International law defines an enforced disappearance as having occurred when a person is arrested or otherwise deprived of liberty by state officials or agents followed by a refusal to acknowledge the deprivation of liberty or the fate or whereabouts of the disappeared person.

The Lao government denies having custody of Sombath or knowing of his whereabouts. There also remain many unanswered questions about the circumstances of the disappearance and a pattern of continued official stonewalling. To date, authorities have provided little information to his wife about the official police investigation of Sombath’s disappearance or any information about what happened to him.  In her third letter to the Lao authorities, dated January 30, 2013, Ng Shui Meng provided a number of basic questions for which investigators have not provided even basic information.

Human Rights Watch views Sombath’s disappearance as a critical test case as to whether AICHR can play a meaningful role obtaining information independently and impartially in serious human rights cases in the ASEAN region. According to AICHR’s Terms of Reference, article 4.10 provides that AICHR has the right “to obtain information from ASEAN Member States on the promotion and protection of human rights.”  AICHR should interpret this article to initiate a sustained investigation into Sombath’s disappearance, including sending a team to Laos to collect information.  Using its authority under article 4.9 of its Terms of Reference, permitting the AICHR “to consult, as may be appropriate, with other national, regional and international institutions and entities concerned with the promotion and protection of human rights,” the commission should widely engage with and collect information from other bodies about Sombath’s disappearance.  The findings of AICHR’s investigations should be made public. 

Enforced disappearances violate or threaten to violate a range of fundamental human rights protected under the International Covenant on Civil and Political Rights, to which Laos is a party, including prohibitions against arbitrary arrest and detention, torture and other cruel, inhuman or degrading treatment, and extrajudicial execution.

Laos was one of the first countries in Southeast Asia to sign the International Convention for the Protection of All Persons from Enforced Disappearance (“Convention against Enforced Disappearance”).
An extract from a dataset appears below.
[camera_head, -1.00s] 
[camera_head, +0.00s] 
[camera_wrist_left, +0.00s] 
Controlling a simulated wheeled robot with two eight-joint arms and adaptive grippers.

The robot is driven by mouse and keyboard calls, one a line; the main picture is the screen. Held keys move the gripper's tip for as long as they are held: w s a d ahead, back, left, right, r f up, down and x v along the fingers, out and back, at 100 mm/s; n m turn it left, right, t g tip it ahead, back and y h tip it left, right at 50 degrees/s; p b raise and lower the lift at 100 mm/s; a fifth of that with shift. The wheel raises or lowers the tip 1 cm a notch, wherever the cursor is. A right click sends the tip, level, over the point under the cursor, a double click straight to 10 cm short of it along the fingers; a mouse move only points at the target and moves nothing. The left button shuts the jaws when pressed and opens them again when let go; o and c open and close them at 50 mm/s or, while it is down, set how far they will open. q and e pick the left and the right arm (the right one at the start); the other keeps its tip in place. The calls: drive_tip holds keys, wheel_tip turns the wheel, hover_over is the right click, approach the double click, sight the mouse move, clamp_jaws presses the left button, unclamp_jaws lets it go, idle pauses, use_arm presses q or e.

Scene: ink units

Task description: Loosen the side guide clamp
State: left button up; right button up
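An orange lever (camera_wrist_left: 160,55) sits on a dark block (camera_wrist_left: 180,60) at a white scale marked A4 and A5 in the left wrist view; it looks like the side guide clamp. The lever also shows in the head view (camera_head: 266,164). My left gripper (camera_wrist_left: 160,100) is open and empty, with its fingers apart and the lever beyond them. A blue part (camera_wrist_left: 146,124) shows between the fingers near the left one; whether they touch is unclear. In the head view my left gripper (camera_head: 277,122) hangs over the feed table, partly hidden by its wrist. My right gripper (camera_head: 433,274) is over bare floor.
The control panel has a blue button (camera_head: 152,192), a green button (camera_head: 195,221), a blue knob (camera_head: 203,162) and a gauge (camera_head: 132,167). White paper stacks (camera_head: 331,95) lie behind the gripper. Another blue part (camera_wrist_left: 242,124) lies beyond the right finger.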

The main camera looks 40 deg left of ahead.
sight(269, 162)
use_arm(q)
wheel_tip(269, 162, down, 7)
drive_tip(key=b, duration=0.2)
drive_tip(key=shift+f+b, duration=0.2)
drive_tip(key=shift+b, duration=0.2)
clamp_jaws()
AICHR should urge Laos to promptly ratify this convention, in line with AICHR’s mandate in article 4.5 of its Terms of Reference to “encourage ASEAN Member States to consider acceding to and ratifying international human rights instruments.” 

As a signatory to the Convention against Enforce Disappearance, Laos is obligated under article 18 of the Vienna Convention of the Law of Treaties to “refrain from acts which would defeat the object and purpose” of the treaty. AICHR should call on the Lao government to ensure, consistent with the Convention against Enforce Disappearance, “no one shall be subjected to the enforced disappearance” (article 1) and that states “shall take appropriate measures to investigate acts” to investigate alleged disappearances including when committed “by persons or groups of persons acting without the authorization, support or acquiescence of the state” (article 3). 
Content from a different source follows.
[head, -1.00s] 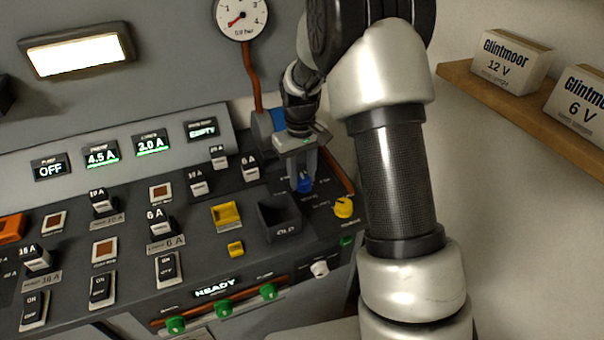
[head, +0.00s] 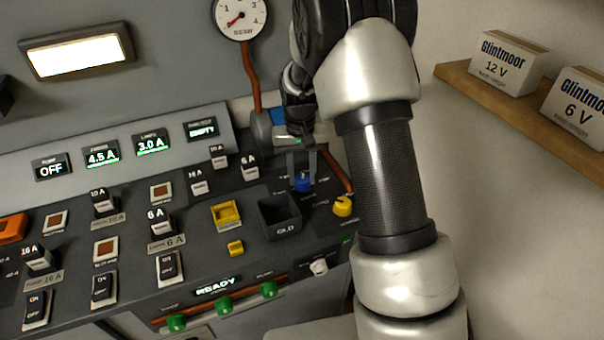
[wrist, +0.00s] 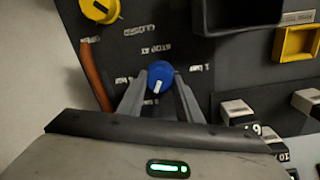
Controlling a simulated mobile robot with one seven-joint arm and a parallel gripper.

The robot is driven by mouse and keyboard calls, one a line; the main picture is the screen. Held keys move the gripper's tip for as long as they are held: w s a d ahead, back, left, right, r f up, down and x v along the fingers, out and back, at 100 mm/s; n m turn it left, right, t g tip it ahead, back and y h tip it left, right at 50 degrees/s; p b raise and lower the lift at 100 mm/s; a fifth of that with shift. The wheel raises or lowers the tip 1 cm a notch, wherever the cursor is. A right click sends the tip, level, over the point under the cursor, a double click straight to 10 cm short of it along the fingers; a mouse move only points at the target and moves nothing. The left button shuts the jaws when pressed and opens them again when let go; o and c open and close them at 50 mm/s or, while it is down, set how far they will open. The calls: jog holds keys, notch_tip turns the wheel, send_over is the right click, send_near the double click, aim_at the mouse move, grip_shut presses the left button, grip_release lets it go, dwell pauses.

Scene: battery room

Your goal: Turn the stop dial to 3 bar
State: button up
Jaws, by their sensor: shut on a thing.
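The blue stop dial (head: 302,183) sits on the right part of the sloping panel. It also shows in the wrist view (wrist: 161,74), under printed "STOP AT" lettering that appears upside down. Its white pointer mark faces the bottom of the wrist view, slightly left. Small bar labels are printed left and right of it; they are hard to read. My gripper (wrist: 160,88) reaches down over the dial and is shut on it, one finger on each side. In the head view my gripper (head: 301,172) partly covers the dial's surroundings.
A yellow knob (head: 343,206) is close to the dial on the right. A dark open bin marked "OLD" (head: 280,231) lies to its left. A round gauge (head: 240,17) on the wall reads low. An orange-brown pipe (head: 337,169) runs along the panel's right edge.

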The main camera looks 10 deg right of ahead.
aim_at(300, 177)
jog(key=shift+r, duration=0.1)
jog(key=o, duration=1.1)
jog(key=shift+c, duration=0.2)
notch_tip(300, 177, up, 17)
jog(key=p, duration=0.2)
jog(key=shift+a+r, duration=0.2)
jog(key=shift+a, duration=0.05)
This case should be concern to all of ASEAN, not just the AICHR. Article 7 of the ASEAN Charter, signed and ratified by all 10 ASEAN member states, provides that one purpose of ASEAN is “to protect human rights and fundamental freedoms.”  The Charter further elaborates in ASEAN principle 2(2)(i) that ASEAN should promote “respect for fundamental rights, protection and promotion of human rights, and the promotion of social justice.” AICHR should take a leading role on behalf of ASEAN in pressing the Lao government to live up to its international obligations. 
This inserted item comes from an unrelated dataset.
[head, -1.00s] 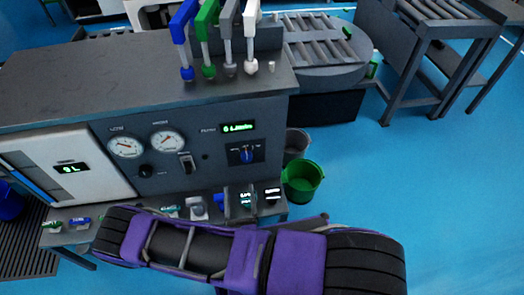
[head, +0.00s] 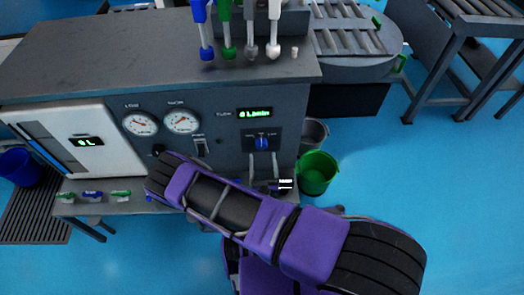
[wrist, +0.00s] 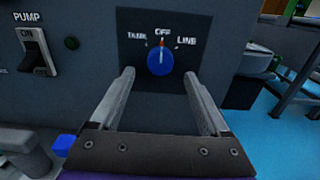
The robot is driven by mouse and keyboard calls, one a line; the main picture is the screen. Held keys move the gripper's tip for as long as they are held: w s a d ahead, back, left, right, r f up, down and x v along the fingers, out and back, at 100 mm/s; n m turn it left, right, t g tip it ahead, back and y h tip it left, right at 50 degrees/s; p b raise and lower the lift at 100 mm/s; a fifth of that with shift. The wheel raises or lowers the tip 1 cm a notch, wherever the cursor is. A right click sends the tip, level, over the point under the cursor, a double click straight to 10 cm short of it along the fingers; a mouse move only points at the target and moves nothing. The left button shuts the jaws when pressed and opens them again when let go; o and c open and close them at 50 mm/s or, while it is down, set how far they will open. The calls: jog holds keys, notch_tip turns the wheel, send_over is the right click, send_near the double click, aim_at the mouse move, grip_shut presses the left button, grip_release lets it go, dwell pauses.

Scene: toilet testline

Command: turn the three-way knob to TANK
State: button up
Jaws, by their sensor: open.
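The three-way knob (wrist: 160,63) is blue and round, on a dark plate with TANK at left, OFF on top and LINE at right. A red mark shows at its top, under OFF. In the head view the knob (head: 262,143) is on the right of the grey front panel. My gripper (wrist: 160,78) is open and empty, its two fingers pointing at the panel. In the wrist view the knob lies between and just above the fingertips; I cannot tell how far beyond them. In the head view the fingers (head: 263,160) show just below the knob plate.
A PUMP switch (wrist: 34,48) is left of the knob plate. Two gauges (head: 182,122) and a lit display (head: 254,113) are on the panel. A green bucket (head: 317,173) stands right of the bench. Several coloured handles (head: 228,30) stand above the bench top.

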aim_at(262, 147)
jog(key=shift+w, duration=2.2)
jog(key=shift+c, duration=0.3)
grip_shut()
I look forward to hearing from you about this important matter. 

Sincerely,

Phil Robertson

Deputy Director, Asia Division

Human Rights Watch

 

Cc:  H.E. Le Luong Minh, Secretary-General, ASEAN


1.        What did the police manning the police post the evening of Sombath’s disappearance on 15 December 2012 say what happened that night, and what did they see?

2.        Whether the motorcyclist who drove away Sombath’s jeep has been identified?

3.        Has Sombath’s jeep (License plate No.: 2624) been found?

4.        Whether the white truck with flashing lights that stopped at the police post and took my husband away has been identified?

5.        Has the driver of the white truck who drove away with my husband been questioned?

6.        If the footages were too blurry, as claimed by the police, has the Ministry of Public Security sought technical assistance from any other government or international security agencies? Are they too blurry for the entire Tha Deua Road CCTV cameras?

7.        Have the Lao police issued an Interpol Yellow Notification to inform colleagues in the region about Sombath’s disappearance and sought their assistance?